The Federal Government has decided to reimburse councils that use their own equipment to clean up after natural disaster events.

The decision has been particularly welcomed in Queensland, where many communities are just beginning to assess the damage from recent flood and cyclone events.

The announcement ensures that councils who used their own gear to rebuild damaged public assets following floods and storms of 2013 and 2014 will not be out of pocket.

The announcement means a funding shortfall of $7.5 million across about 35 Queensland councils is now eligible to be repaid under Natural Disaster Relief and Recovery Arrangements (NDRRA).

Local Government Association of Queensland President Mayor Mark Jamieson said it was a breakthrough following two years of advocacy by councils and the LGAQ.

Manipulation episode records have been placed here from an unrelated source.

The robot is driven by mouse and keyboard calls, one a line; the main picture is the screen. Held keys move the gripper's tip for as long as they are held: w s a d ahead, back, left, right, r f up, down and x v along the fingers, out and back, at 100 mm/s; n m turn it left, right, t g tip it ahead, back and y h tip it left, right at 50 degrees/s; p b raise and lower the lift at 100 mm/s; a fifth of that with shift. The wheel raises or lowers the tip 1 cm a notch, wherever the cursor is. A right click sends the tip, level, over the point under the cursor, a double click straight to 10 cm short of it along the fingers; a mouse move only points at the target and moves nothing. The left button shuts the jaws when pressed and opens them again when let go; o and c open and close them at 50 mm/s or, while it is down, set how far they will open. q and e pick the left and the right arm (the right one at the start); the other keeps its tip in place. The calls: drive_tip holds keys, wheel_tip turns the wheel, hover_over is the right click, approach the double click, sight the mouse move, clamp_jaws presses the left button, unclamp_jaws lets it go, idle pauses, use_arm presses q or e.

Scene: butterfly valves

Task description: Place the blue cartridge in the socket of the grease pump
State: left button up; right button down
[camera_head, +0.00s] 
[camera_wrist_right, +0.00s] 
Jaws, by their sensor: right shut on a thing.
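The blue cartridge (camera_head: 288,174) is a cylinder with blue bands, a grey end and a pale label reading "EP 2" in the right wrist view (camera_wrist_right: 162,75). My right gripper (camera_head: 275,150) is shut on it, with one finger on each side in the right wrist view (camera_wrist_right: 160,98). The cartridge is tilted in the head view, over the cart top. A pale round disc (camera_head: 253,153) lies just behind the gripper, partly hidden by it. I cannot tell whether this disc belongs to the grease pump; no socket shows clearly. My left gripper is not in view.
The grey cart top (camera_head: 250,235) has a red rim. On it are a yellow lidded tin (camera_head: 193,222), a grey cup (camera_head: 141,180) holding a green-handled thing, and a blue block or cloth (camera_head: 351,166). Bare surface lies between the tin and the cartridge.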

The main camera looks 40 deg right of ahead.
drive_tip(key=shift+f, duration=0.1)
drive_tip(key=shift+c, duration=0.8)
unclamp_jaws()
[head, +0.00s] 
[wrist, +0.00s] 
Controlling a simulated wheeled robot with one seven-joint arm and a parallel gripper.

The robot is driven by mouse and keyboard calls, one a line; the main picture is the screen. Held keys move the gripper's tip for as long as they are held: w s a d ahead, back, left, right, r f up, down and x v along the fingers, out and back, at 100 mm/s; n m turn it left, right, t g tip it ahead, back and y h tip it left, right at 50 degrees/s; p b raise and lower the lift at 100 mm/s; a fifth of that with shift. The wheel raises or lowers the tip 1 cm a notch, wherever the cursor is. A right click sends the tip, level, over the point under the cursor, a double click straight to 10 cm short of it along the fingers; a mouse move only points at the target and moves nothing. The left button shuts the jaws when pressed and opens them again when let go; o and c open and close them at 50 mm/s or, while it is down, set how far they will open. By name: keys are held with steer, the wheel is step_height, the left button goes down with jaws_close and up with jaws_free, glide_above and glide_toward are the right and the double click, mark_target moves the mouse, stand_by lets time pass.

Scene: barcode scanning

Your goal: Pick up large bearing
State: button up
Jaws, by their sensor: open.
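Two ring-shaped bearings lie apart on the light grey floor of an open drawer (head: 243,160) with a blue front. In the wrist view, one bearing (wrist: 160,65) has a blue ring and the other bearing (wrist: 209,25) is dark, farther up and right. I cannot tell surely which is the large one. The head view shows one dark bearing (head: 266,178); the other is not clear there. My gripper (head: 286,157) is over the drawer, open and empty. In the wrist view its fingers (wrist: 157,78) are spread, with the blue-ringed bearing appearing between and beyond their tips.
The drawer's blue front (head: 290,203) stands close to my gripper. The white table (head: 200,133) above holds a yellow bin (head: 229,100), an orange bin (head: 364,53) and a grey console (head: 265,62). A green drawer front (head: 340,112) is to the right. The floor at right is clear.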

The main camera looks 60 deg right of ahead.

“I am very pleased that the Government has seen sense on this issue and has thrown its support behind councils using a cost-effective solution to undertake vital reconstruction work within Queensland communities,” he said.

“I particularly thank Minister for Justice Michael Keenan and other members of Federal Parliament who met with me to listen to the concerns of councils during a recent visit to Canberra.”

Cr Jamieson said it was some of the state’s smallest councils who stood to benefit most from the decision.

“I pay tribute to councils like Barcoo Shire and Mayor Bruce Scott, as well as organisations like Central Western Queensland Remote Area Planning and Development Board (RAPAD) who stood shoulder to shoulder with us during this process.”

Cr Jamieson also thanked the State Government for its continued support and advocacy over the last two years on the issue of clarity around NDRRA repayments.

“I thank Deputy Premier Jackie Trad in particular for lobbying side-by-side with councils on this issue,” he said.

“Today’s announcement by the Commonwealth Government will provide clarity and certainty for councils in the lead-up to reform of all-important disaster funding arrangements.”

“The approval of plant and equipment and an extension of day labour until the upfront model commences in July 2018, is a double win for local governments and resolves LGAQ’s long-standing call for interim arrangements.”